I saw Ang Lee's new motion picture Life of Pi over the Thanksgiving weekend. The movie has generated some buzz, partly for its stunning visuals, but mostly because of its approach to religion & faith. It is the latter portion that I'd like to discuss. Just a friendly warning: If you haven't yet seen the film, and are thinking of going, then don't continue reading. Y'all know the drill.

Life of Pi is bookended by present day scenes featuring a struggling author at the home of an adult Piscine "Pi" Patel, who is telling him a story in hopes that it can give the author something good to write about. The story is of Pi's upbringing in a zoo run by his father, of his search for God by studying and experiencing various religions, and of his survival alone at sea for several months. That's the nuts & bolts of the film (adapted from the novel by Yann Martel), but it doesn't really tell you much about it.

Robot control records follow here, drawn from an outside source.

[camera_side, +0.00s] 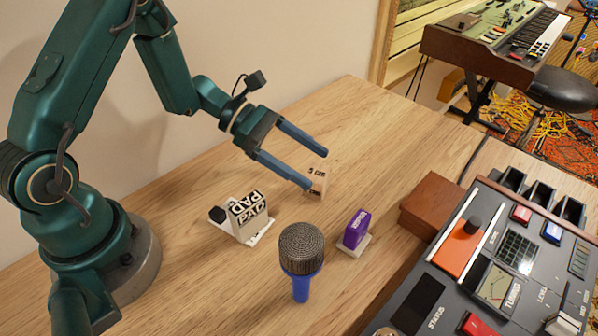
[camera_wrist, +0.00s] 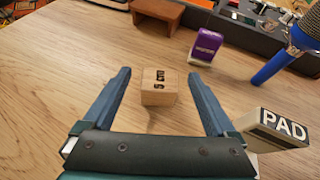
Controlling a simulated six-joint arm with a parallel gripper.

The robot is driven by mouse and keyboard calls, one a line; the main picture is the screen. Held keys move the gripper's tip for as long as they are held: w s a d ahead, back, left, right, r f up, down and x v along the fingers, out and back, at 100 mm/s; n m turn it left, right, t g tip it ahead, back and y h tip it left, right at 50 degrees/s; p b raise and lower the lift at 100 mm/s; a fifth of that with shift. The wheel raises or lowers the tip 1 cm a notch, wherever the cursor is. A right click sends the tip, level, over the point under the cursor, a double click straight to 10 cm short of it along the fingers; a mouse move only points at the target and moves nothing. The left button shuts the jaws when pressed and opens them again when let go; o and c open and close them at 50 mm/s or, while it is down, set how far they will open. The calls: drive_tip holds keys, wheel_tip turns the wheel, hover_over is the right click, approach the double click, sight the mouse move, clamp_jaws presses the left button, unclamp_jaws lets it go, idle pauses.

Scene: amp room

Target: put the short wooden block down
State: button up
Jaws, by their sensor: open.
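The short wooden block (camera_side: 317,180) is light wood with dark printing and appears to rest on the table, seen partly behind a finger in the side view. In the wrist view the block (camera_wrist: 159,86) sits centred between my two blue fingers, with a visible gap on each side. My gripper (camera_side: 318,170) is open around the block, its fingertips low over the table. My gripper also shows in the wrist view (camera_wrist: 159,73). Whether either finger touches the block cannot be told from the side view, but the wrist view shows them apart.
A white and black PAD block (camera_side: 250,215) stands left of the blue-handled microphone (camera_side: 301,255). A purple block (camera_side: 356,229) stands right of the microphone. A brown wooden stand (camera_side: 430,203) and a control console (camera_side: 500,270) lie to the right. Bare table (camera_side: 365,120) lies behind my gripper.

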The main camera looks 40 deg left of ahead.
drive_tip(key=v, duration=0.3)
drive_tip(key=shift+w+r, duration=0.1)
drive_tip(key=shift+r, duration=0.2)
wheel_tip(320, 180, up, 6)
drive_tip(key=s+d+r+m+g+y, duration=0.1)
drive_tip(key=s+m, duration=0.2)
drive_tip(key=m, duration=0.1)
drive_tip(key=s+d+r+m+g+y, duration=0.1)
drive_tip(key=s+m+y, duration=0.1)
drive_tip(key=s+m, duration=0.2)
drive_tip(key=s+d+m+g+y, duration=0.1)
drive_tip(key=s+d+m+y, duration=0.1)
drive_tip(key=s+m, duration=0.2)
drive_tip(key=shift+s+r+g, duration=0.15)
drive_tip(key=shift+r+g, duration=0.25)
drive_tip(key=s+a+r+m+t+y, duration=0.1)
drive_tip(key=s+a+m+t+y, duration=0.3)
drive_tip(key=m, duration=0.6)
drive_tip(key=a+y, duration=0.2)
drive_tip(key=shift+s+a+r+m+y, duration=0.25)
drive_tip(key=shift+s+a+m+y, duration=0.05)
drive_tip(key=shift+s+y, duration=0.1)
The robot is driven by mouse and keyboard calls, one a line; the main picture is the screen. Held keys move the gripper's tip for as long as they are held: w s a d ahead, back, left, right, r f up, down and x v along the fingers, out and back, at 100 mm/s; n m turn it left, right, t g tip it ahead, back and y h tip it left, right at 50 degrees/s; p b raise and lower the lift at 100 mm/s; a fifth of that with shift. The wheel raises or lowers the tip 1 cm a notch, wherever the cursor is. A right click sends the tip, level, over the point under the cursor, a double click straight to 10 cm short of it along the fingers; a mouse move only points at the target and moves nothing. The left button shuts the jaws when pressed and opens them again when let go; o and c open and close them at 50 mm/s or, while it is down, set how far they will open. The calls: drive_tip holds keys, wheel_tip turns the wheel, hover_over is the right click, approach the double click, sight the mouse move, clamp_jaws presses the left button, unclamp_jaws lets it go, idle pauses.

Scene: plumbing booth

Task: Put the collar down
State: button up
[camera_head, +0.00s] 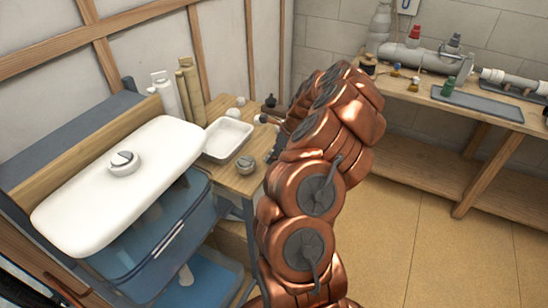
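My copper-coloured arm rises through the middle of the view and hides its own far end, so I cannot make out my gripper's fingers or anything held in them. No part is clearly recognisable as the collar. A round grey metal fitting (123,162) sits on top of a white lid (75,212) at the left. A similar small grey fitting (246,165) sits on the wooden side table (233,182), left of my arm.
A blue clear bin (160,245) is under the lid. At right, a wooden workbench (470,107) carries pipes (420,57), a green part (448,86) and dark trays. The floor before it is clear.

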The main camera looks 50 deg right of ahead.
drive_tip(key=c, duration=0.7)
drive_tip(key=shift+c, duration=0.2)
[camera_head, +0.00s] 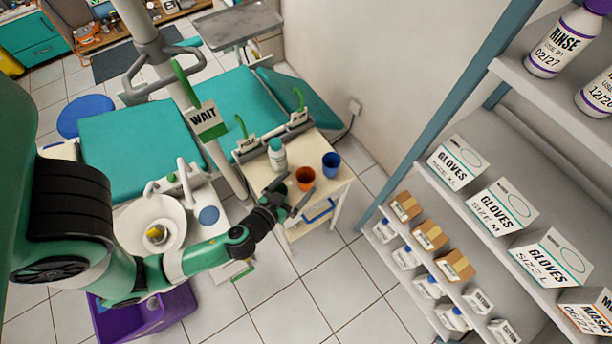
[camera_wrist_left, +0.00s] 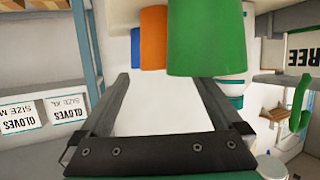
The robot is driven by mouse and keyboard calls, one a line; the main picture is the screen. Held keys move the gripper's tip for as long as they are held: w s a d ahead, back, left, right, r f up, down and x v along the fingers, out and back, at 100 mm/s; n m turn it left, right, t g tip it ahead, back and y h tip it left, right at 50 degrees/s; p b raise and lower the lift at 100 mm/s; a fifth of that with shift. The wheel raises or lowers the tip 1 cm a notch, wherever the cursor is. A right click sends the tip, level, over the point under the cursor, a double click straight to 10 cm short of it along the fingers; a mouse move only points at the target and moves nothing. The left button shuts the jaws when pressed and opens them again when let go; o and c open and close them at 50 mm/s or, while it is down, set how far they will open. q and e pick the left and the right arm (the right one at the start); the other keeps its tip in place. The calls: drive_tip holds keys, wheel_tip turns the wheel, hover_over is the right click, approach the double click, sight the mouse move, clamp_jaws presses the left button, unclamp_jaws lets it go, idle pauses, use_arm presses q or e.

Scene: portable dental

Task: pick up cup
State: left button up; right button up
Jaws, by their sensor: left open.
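An orange cup (camera_head: 305,179) and a blue cup (camera_head: 331,164) stand on a small cream side table. My left gripper (camera_head: 297,192) is open at the table's front left, close to the orange cup. The left wrist view is upside down. It shows the blue cup (camera_wrist_left: 135,50), the orange cup (camera_wrist_left: 153,40) and a nearer green cup-like thing (camera_wrist_left: 206,38) in a row beyond my open left gripper (camera_wrist_left: 165,80). Nothing shows held between the fingers. In the head view the gripper seems to hide the green one. My right gripper is out of view.
A white bottle (camera_head: 277,154) stands behind the gripper on the cream table (camera_head: 330,190). The teal dental chair (camera_head: 150,140) and white basin (camera_head: 160,215) lie left. A shelf (camera_head: 470,215) with glove boxes stands right. Tiled floor is free between table and shelf.

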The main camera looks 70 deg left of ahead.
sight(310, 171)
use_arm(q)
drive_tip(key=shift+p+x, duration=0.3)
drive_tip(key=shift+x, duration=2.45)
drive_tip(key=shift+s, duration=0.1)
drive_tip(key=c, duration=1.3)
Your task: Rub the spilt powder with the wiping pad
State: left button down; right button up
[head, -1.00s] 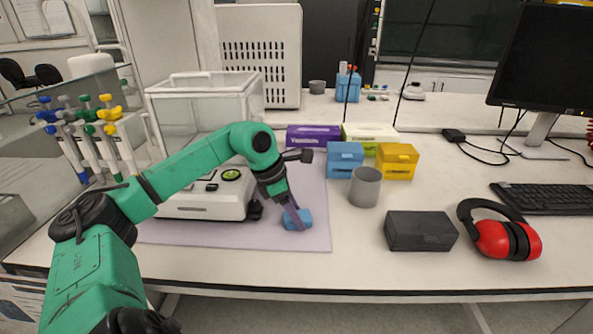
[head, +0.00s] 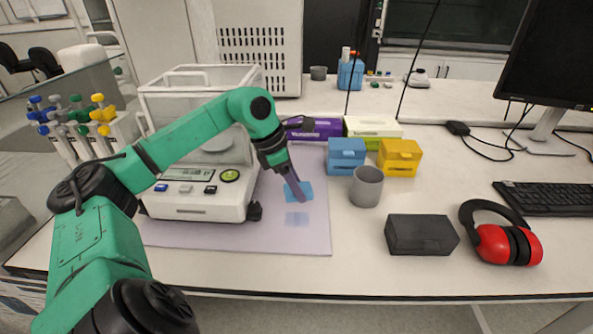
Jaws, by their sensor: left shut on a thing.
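My left gripper (head: 297,191) reaches in from the left and points down over the lilac mat (head: 240,236). It is shut on the blue wiping pad (head: 305,188), which shows on both sides of the fingers. A faint bluish-grey patch (head: 297,219) lies on the mat just in front of the pad. I cannot tell whether it is the spilt powder or the pad's shadow. I cannot tell surely whether the pad touches the mat, though it looks raised. My right gripper is not in view.
The balance (head: 196,203) with its clear draft shield stands left of the pad on the mat. To the right are a grey cup (head: 366,187), blue box (head: 346,156), yellow box (head: 399,158), dark box (head: 421,235) and red earmuffs (head: 496,244). The mat's front right is bare.

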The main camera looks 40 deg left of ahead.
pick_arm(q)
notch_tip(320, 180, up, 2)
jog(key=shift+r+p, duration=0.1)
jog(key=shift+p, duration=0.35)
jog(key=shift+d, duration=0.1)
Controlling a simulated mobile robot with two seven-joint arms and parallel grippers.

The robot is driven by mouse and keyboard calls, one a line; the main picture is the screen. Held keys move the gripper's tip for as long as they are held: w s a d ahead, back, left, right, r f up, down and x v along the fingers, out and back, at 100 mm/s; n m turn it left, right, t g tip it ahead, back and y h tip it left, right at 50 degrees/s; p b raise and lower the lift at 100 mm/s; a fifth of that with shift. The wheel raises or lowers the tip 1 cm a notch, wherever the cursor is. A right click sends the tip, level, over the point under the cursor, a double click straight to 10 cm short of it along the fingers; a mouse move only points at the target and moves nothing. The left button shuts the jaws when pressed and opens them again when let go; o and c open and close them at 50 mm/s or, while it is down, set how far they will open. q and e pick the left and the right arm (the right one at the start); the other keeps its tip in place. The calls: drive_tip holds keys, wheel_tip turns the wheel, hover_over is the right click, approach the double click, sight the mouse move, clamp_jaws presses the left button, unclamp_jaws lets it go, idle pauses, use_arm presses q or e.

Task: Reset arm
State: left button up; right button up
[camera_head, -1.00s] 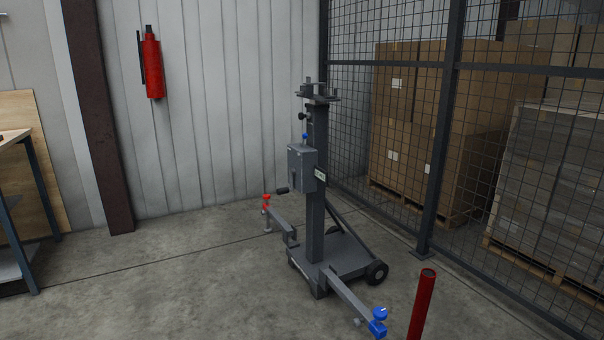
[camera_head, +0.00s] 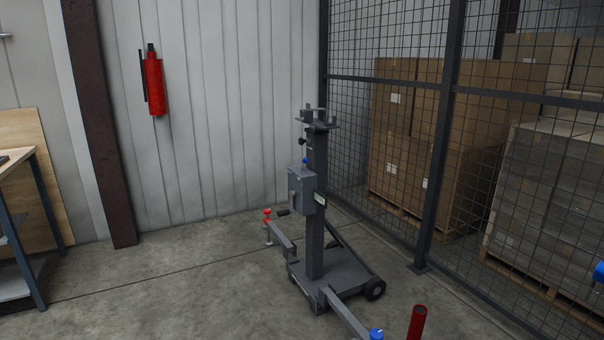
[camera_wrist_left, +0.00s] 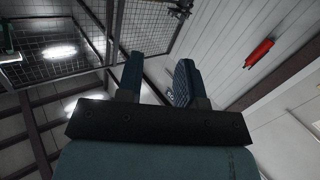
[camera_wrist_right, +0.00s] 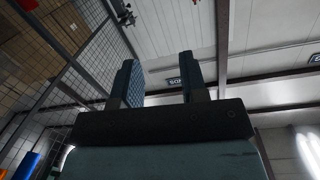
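My left gripper (camera_wrist_left: 157,82) shows in the left wrist view with its two fingers apart and nothing between them. My right gripper (camera_wrist_right: 160,82) shows in the right wrist view, also with its fingers apart and empty. Neither gripper shows in the head view. Both wrist views look up past the fingers at walls, mesh and roof beams. A grey wheeled lift stand (camera_head: 315,215) stands upright on the floor in the head view, apart from both grippers.
A red post (camera_head: 417,322) rises at the bottom of the head view. A mesh fence (camera_head: 440,130) stands at right, with stacked boxes (camera_head: 410,130) behind it. A red extinguisher (camera_head: 155,85) hangs on the wall. A workbench (camera_head: 22,160) is at left. Floor left of the stand is clear.

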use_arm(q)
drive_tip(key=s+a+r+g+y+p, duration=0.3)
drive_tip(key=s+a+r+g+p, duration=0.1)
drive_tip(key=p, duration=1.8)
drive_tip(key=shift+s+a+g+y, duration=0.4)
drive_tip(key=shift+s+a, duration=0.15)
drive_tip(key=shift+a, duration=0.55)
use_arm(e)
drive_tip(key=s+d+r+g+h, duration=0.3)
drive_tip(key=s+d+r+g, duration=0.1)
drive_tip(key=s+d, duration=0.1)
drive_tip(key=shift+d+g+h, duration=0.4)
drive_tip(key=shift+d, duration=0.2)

There are some who maintain that Life of Pi is a deeply spiritual film. I'm not so sure. As a boy, Pi is desperate to find and understand religion. His struggles on a lifeboat test and intensify his faith. When he tells his story to the author, he describes his ordeal as first sharing the boat with a hyena, a zebra, an orangutan and a Bengal tiger. The first three are soon dispatched, leaving just he and the tiger to suffer together until, finally, they reach land.

Part of Pi's story, however, is how people don't believe his tale of a miniature Noah's Ark, and so he then tells a different story, of how there were three people, not three animals, that joined him on the lifeboat and then perished, and how there was no tiger. The tiger was instead a representation of himself. Adult Pi then asks the author which story he prefers, and the author replies, "The one with the animals." I think I do, too, although I suspect it is fiction.

While some folks look upon Life of Pi as a film that explores religion in its many facets, some have criticized it for employing a 'bait & switch,' in that the emergence of the second story (the one with the people instead of the animals) undermines any religious emphasis, and instead employs an atheist's view that people of faith delude themselves into believing myths and parables in order to cope with life, rather than simply dealing with reality head-on. I can see this. I can also see a different way of looking at it.

Perhaps Pi had to tell the story of people, and not animals, because it is difficult for some folks to believe in miracles? The first people whom Pi tells his story to counter him by saying things like, "Bananas don't float," and "Orangutans can't swim," in an attempt to discredit him. Admittedly, I am such a person when it comes to religion. Most atheists are. But that doesn't mean we are correct, simply that we are unwilling to believe, to have faith. Perhaps this is what Life of Pi is all about -- giving us two explanations for things, and then asking us which one do we believe is true.

Of course, the movie may in fact be dealing a gentle blow to religion after all, and a clue to this may be found during an early portion of the film, when Pi's mother tells he and his brother a fable of the young god Krishna. He is forbidden from eating some fruit, but does it anyway. His mother asks him to open his mouth and, when she does, is astonished at what she sees:
She bent forward to peer more closely and lo! she felt herself to be whirling in space, lost in time, for inside the baby mouth was seen the whole universe of moving and unmoving creation, the earth and its mountains and oceans, the moon and the stars, and all the planets and regions.
One wonders if the inclusion of Krishna's story within Life of Pi is not by accident? After all, we are given a similarly extraordinary story later on by Pi, himself. Is it not hard to believe that Krishna's mother really didn't witness the entirety of the universe and creation within her son's mouth? In the Judeo-Christian Bible, are we really to believe that people were turned into pillars of salt? That the Earth was flooded and one man and an Ark saved two of every species?

Or are we attuned to the probability that we tend to dabble in fables in order to explain our reality? That, sometimes, we need to believe in strange and impossible things just enough that it carries us through the day, or, in fact, our life? Perhaps, at its core, Life of Pi really is about a boy whose conscience is somehow eased by the notion that he shared a lifeboat with a tiger for several months, rather than spending it alone with himself.

Then again, maybe miracles really do happen.